DATASET RECORDS:
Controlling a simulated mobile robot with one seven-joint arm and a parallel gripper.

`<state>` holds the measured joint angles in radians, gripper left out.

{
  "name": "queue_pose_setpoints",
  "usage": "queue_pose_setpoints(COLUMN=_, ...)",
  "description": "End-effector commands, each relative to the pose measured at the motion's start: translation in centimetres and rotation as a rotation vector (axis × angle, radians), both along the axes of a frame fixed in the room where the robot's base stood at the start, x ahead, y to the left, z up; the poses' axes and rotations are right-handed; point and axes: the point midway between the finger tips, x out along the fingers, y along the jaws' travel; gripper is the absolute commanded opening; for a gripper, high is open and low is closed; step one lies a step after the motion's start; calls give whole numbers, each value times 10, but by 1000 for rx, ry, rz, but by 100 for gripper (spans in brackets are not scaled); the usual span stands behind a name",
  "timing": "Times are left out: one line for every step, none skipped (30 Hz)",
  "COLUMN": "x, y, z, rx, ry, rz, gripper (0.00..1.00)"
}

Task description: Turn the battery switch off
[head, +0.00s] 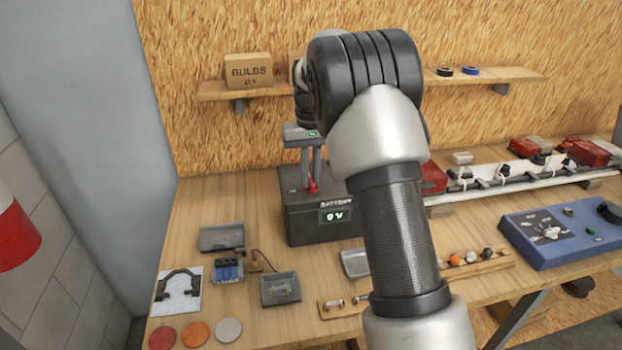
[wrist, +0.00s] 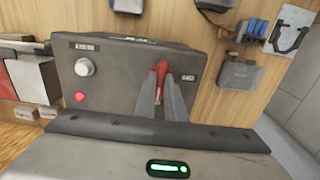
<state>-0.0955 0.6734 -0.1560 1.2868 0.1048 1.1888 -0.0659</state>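The battery box (head: 308,218) is a dark grey case on the bench, with BATTERY lettering and a green display (head: 333,216) reading 0 V. Its red switch handle (head: 312,187) stands on the top panel. In the wrist view the red handle (wrist: 161,68) sits between my fingertips. My gripper (head: 311,180) points down from above, its two grey fingers closed to about the handle's width and apparently touching both sides. In the wrist view my gripper (wrist: 162,78) hides part of the handle and the panel beneath it. The small panel labels are hard to read.
The panel also has a round pale knob (wrist: 85,67) and a red button (wrist: 79,97). Small trays (head: 281,288) and coloured discs (head: 196,334) lie at left. A blue tester (head: 565,232) stands at right. A shelf with a bulbs box (head: 248,71) hangs behind.

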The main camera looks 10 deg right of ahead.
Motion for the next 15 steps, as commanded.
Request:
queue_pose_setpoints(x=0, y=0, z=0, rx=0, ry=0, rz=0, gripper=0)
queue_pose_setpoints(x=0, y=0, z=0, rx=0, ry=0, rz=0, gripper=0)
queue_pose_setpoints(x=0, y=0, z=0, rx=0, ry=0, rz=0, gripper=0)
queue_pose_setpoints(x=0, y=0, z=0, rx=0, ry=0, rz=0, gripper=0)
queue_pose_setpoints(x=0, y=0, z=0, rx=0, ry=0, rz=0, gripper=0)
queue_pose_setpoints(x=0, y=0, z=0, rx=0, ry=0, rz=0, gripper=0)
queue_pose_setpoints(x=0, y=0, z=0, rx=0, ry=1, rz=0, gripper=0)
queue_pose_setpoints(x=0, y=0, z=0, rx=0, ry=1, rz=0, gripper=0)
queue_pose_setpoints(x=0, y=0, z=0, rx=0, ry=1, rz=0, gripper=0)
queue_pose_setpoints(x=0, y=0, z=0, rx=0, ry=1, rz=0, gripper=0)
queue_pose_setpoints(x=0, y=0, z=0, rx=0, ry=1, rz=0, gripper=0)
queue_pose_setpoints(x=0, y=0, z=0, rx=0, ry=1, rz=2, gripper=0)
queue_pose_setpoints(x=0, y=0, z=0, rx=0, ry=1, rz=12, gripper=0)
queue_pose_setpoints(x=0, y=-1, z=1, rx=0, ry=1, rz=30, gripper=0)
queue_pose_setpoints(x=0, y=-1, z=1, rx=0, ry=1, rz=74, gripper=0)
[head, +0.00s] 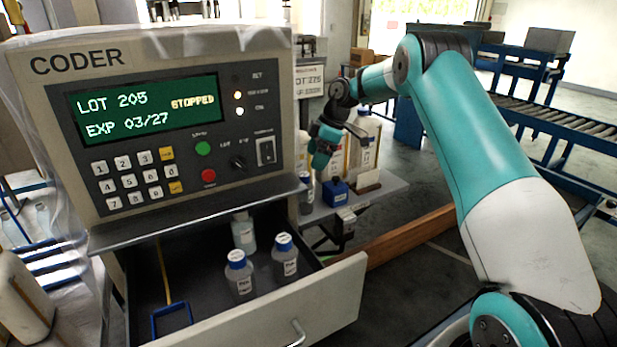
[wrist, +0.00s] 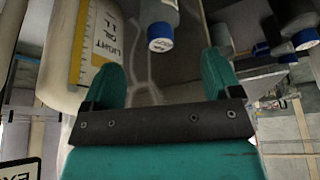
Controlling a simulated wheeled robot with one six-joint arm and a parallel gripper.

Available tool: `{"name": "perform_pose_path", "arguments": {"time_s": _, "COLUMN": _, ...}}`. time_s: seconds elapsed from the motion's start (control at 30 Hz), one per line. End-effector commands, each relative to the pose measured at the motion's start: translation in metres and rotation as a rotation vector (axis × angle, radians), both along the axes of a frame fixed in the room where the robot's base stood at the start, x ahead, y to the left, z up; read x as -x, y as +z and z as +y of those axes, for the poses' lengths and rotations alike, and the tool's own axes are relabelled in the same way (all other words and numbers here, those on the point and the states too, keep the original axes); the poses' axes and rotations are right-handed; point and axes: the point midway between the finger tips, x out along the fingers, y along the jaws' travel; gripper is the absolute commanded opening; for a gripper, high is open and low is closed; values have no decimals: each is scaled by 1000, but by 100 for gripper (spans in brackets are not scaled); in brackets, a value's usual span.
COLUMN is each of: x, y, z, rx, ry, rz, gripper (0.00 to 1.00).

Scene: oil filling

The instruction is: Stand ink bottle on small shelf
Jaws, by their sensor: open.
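My gripper (head: 321,160) is open above the small shelf (head: 385,187), right of the coder, and points down. In the wrist view its green fingers (wrist: 162,72) are apart with nothing between them. A small blue-capped bottle (head: 306,196) stands at the shelf's left end, just below my gripper. Two clear blue-capped bottles (head: 239,277) (head: 286,262) and a pale bottle (head: 244,234) stand in the open drawer. I cannot read which label says ink.
The shelf also holds a blue box (head: 335,192) and larger bottles (head: 364,140). A light oil bottle (wrist: 92,45) is close to one finger in the wrist view. The coder (head: 165,125) and its open drawer (head: 335,300) stand left of the shelf.

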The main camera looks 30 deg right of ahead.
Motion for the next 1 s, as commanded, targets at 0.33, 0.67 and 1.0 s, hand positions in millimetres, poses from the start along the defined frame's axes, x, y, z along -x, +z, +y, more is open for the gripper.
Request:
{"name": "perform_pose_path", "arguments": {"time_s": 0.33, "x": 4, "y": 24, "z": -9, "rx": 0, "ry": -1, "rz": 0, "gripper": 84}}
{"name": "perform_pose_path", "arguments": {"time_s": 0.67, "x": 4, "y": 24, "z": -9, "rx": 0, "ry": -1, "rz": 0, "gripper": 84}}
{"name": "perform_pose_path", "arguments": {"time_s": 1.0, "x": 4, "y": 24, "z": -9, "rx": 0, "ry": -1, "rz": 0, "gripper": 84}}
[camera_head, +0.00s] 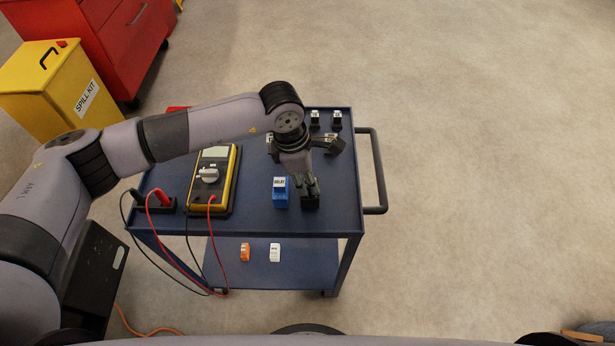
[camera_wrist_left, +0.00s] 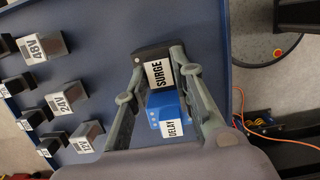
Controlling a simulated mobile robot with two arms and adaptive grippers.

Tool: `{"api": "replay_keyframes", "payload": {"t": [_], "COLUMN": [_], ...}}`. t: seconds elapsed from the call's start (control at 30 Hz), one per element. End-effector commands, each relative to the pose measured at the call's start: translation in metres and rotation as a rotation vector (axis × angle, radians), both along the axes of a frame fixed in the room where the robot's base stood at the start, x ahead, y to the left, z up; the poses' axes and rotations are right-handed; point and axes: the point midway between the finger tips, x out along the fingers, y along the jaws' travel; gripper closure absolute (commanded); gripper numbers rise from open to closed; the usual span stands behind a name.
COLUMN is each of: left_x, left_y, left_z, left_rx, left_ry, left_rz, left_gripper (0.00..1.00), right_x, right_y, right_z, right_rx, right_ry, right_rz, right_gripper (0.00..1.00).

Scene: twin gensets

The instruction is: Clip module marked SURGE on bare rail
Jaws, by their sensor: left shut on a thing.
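The SURGE module, black with a white label, shows in the left wrist view (camera_wrist_left: 150,54) between the two fingers of my left gripper (camera_wrist_left: 158,62). The gripper is shut on it. In the head view my left gripper (camera_head: 309,182) points down over the front right of the blue cart top, with the dark SURGE module (camera_head: 310,203) at its fingertips. I cannot tell whether the module still touches the cart top. The blue DELAY module (camera_head: 281,194) stands close to its left; it also shows in the wrist view (camera_wrist_left: 168,110). No bare rail is visible.
On the cart (camera_head: 255,226) are a yellow multimeter (camera_head: 214,180) with leads hanging off the front and several dark modules with white labels, one marked 24V (camera_wrist_left: 68,98). Orange (camera_head: 245,252) and white (camera_head: 275,252) pieces lie on the lower shelf.

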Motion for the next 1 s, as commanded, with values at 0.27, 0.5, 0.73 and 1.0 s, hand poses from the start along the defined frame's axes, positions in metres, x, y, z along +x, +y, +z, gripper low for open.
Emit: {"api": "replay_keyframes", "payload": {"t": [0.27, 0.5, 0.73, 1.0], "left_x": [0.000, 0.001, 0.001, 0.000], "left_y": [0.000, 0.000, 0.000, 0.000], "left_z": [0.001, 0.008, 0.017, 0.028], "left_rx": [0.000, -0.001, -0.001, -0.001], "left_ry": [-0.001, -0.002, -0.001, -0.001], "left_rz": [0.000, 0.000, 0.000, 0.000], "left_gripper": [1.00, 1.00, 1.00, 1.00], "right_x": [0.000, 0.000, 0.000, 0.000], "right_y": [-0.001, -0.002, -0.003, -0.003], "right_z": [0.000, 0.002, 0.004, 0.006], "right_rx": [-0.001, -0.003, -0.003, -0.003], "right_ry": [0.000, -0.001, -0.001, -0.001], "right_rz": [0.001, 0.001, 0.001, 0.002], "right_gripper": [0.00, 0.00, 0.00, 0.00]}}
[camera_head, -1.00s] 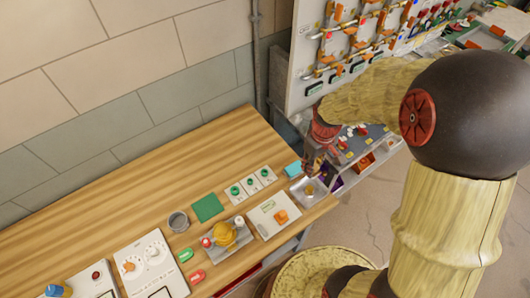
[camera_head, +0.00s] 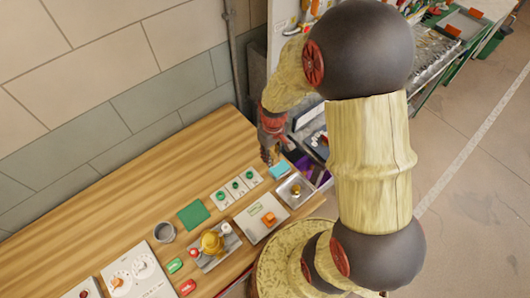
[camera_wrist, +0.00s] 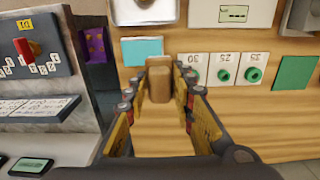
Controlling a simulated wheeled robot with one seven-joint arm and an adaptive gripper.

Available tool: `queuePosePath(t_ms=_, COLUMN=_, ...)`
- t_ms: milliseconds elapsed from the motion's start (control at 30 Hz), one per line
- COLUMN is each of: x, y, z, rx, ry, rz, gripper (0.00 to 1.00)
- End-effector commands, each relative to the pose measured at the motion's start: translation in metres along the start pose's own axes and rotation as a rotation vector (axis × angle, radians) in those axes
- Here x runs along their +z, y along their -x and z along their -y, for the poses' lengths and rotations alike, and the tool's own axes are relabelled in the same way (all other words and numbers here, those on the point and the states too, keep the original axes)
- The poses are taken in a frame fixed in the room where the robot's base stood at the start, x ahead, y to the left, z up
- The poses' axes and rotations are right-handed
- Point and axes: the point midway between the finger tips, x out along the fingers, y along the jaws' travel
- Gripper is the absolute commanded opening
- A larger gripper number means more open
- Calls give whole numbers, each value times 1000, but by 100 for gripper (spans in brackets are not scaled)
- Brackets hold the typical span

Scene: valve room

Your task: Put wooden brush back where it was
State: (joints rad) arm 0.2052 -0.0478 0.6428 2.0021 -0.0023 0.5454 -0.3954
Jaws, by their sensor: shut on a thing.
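The wooden brush (camera_wrist: 158,84) is a plain brown wooden piece between my gripper's fingers in the wrist view. My gripper (camera_wrist: 158,92) is shut on it. In the head view my gripper (camera_head: 268,156) is at the right end of the wooden table (camera_head: 120,205), close to a light-blue block (camera_head: 280,170). The brush cannot be made out in the head view. The light-blue block also shows in the wrist view (camera_wrist: 142,52), just beyond the brush. I cannot tell whether the brush touches the table.
Number cards with green knobs (camera_head: 235,187), a green square (camera_head: 193,216), a metal tray (camera_head: 295,190) and a white panel with an orange knob (camera_head: 262,217) are nearby. A grey cabinet (camera_wrist: 60,55) stands beside the table. The table's back strip is clear.

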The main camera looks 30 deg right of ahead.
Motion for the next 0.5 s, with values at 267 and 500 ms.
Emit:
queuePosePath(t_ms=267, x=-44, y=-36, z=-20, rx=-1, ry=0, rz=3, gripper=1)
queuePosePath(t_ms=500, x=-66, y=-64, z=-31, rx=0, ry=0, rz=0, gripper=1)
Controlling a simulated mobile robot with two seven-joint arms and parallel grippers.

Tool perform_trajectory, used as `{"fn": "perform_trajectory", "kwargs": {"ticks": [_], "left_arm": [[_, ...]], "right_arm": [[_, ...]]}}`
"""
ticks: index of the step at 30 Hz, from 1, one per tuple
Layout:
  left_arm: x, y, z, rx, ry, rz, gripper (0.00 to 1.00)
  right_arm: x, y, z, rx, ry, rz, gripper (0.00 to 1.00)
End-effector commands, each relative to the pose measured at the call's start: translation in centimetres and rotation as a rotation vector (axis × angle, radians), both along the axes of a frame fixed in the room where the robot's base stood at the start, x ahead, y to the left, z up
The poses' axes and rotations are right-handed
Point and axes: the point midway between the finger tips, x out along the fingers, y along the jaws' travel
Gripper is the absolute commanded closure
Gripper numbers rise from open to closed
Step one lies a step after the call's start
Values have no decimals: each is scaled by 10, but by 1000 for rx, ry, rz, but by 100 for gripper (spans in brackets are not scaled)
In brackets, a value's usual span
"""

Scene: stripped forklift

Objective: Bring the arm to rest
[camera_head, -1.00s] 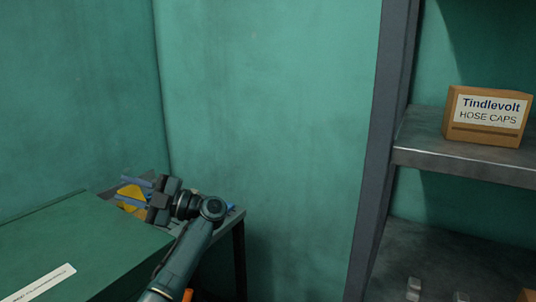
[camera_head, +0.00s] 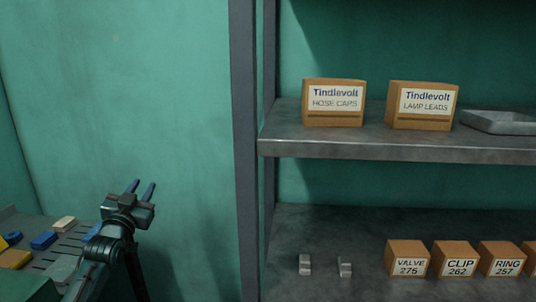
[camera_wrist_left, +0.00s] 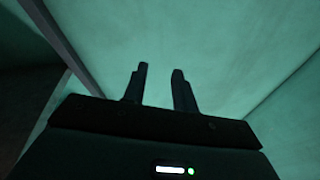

TASK DIRECTIONS:
Scan the listing above and identify each line holding the string "grippers"; copy every such line.

FINISHED TASK:
Controlling a simulated mobile robot with two arms and adaptive grippers.
Controlling a simulated mobile robot with two seven-joint arms and parallel grippers.

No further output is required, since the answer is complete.